Q: What do computers and air conditions have in common? A: They're both become useless when you open windows.
On Unix, I always hide all of my personal files in the /bin/laden directory.
A guy tells his friends: The girl I was dating broke my heart, so I broke her Apple iPhone 5. You all know who cried more
Q: How many Microsoft engineers does it take to screw in a light bulb? A: None, they just declare darkness the standard!
What do you call a Scottish iPhone? An AyePhone.
A physicist, an engineer and a programmer were in a car driving over a steep alpine pass when the brakes failed. The car was getting faster and faster, they were struggling to get round the corners and once or twice only the feeble crash barrier saved them from crashing down the side of the mountain.

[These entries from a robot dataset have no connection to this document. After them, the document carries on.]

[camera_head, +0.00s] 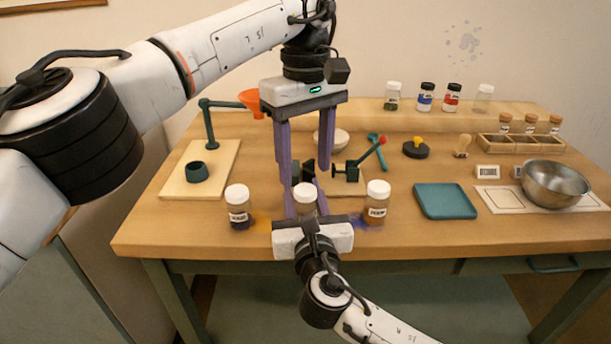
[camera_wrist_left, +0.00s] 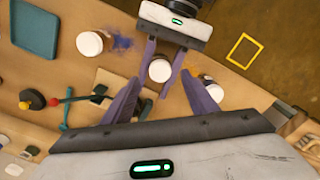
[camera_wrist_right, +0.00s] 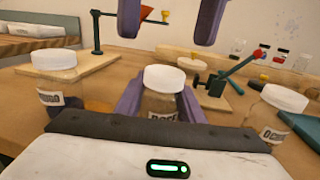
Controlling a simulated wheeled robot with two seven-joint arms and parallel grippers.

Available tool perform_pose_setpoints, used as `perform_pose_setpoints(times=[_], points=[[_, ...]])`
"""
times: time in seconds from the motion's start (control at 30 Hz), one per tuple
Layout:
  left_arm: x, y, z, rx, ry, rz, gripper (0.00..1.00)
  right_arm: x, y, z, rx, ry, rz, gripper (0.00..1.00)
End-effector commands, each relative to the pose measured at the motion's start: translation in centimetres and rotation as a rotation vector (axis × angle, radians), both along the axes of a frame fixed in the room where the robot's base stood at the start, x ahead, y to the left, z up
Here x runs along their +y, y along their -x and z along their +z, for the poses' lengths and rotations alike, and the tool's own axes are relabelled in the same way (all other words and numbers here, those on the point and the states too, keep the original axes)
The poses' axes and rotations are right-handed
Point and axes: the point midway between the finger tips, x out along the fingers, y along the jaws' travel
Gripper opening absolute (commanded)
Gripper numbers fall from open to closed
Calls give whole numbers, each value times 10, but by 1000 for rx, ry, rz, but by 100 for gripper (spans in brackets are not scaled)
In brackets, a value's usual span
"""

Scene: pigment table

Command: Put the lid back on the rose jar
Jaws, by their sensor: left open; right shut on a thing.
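A clear jar of brownish contents (camera_wrist_right: 158,105) stands at the table's front, between two similar jars; its label is only partly readable. A white lid (camera_wrist_right: 165,78) sits on its top; it also shows from above in the left wrist view (camera_wrist_left: 160,70). I cannot tell if it is fully tightened. My right gripper (camera_wrist_right: 160,100) is shut around this jar's body from the front. My left gripper (camera_head: 304,175) points down above the jar, open, its fingers apart on either side of the lid, not touching it; the gap shows in the right wrist view (camera_wrist_right: 168,30).
White-lidded jars stand close by at left (camera_head: 238,208) and right (camera_head: 377,202). A teal tray (camera_head: 445,201) and metal bowl (camera_head: 556,184) are farther right. A stand with an orange funnel (camera_head: 254,102) is at back left. A red-knobbed clamp (camera_head: 367,160) is behind the jars.

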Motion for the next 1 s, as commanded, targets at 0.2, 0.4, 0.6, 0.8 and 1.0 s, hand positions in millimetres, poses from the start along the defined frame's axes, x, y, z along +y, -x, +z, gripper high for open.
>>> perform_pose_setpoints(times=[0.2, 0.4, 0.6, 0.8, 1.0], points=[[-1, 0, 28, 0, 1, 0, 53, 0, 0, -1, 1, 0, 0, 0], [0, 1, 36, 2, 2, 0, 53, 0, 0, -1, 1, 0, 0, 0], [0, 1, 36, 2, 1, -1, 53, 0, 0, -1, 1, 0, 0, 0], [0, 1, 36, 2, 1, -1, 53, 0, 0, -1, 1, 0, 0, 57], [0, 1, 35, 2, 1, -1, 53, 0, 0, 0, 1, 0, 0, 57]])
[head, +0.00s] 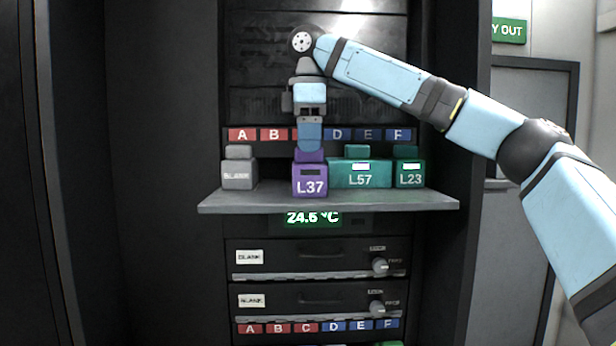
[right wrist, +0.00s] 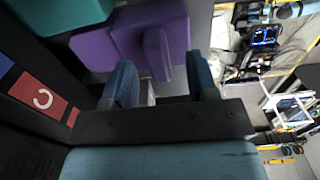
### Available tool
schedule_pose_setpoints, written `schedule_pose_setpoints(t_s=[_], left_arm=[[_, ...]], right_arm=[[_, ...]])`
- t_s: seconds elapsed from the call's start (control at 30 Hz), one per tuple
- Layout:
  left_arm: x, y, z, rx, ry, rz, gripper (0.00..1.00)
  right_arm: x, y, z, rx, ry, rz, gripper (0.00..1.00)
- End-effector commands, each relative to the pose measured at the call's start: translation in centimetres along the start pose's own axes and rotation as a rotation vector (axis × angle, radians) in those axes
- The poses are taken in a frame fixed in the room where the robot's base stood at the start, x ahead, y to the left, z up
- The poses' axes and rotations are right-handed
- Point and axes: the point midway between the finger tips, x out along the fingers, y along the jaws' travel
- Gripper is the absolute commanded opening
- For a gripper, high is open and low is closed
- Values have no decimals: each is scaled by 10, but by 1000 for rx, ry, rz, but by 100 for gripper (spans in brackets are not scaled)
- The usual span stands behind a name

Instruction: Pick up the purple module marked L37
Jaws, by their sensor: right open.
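The purple module marked L37 (head: 310,182) stands upright on the grey shelf (head: 330,201), between a grey blank module and a teal one. My right gripper (head: 310,146) points down just above its raised purple top grip. In the right wrist view the purple module (right wrist: 122,42) lies beyond the open fingers of my right gripper (right wrist: 163,78). Its narrow grip lines up with the gap between the fingertips. I cannot tell whether either finger touches it. My left gripper is not in view.
Teal modules L57 (head: 360,178) and L23 (head: 410,178) stand right of the purple one, L57 close beside it. The grey blank module (head: 239,175) stands at left, with a gap. A lettered label strip (head: 275,135) and dark rack panels are behind.

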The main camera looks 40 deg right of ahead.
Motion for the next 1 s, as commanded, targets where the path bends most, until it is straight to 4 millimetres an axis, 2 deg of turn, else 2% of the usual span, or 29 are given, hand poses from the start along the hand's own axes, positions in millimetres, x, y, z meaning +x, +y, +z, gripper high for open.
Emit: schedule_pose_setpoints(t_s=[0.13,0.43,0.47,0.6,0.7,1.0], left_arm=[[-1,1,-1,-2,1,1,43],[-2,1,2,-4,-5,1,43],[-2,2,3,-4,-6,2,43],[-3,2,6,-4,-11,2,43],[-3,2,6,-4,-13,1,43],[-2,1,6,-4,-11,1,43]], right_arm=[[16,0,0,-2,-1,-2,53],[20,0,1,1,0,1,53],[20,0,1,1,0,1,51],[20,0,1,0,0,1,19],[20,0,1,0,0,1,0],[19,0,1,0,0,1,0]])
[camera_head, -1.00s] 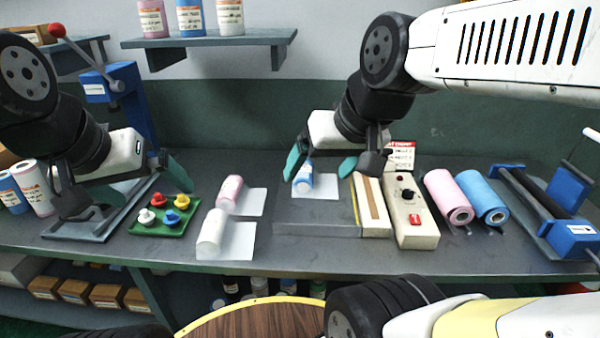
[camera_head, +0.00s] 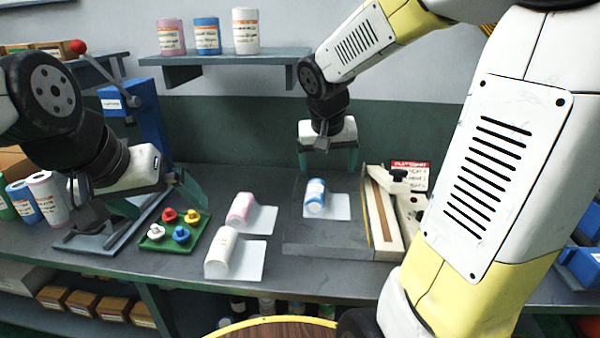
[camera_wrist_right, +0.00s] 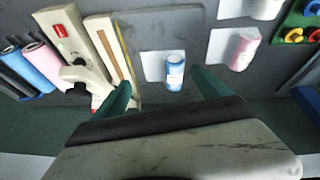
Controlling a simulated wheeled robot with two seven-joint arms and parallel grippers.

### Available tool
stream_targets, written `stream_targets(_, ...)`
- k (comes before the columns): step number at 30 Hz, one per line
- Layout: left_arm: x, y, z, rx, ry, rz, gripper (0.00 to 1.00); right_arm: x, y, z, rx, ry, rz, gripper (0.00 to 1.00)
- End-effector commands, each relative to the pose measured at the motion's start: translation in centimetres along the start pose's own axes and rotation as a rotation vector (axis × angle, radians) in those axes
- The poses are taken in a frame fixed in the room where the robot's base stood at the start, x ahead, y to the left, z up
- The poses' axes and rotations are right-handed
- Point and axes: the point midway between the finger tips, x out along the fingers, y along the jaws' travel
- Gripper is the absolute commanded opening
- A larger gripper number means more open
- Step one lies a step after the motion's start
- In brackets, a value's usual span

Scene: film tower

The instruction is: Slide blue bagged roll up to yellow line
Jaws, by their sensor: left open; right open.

They were sure they were all going to die, when suddenly they spotted an escape lane. They pulled into the escape lane, and came safely to a halt. The physicist said "We need to model the friction in the brake pads and the resultant temperature rise, see if we can work out why they failed". The engineer said "I think I've got a few spanners in the back. I'll take a look and see if I can work out what's wrong". The programmer said "Why don't we get going again and see if it's reproducible?"
When Nasa first began sending astronauts into space, they were confronted by a small problem. Their standard ballpoint pens would not work in space. They spent a decade and twelve million dollars designing a pen that would work below three hundred degrees, in space, and on glass. Russia used a pencil.
A foo walks into a bar, takes a look around and says: "Hello world!"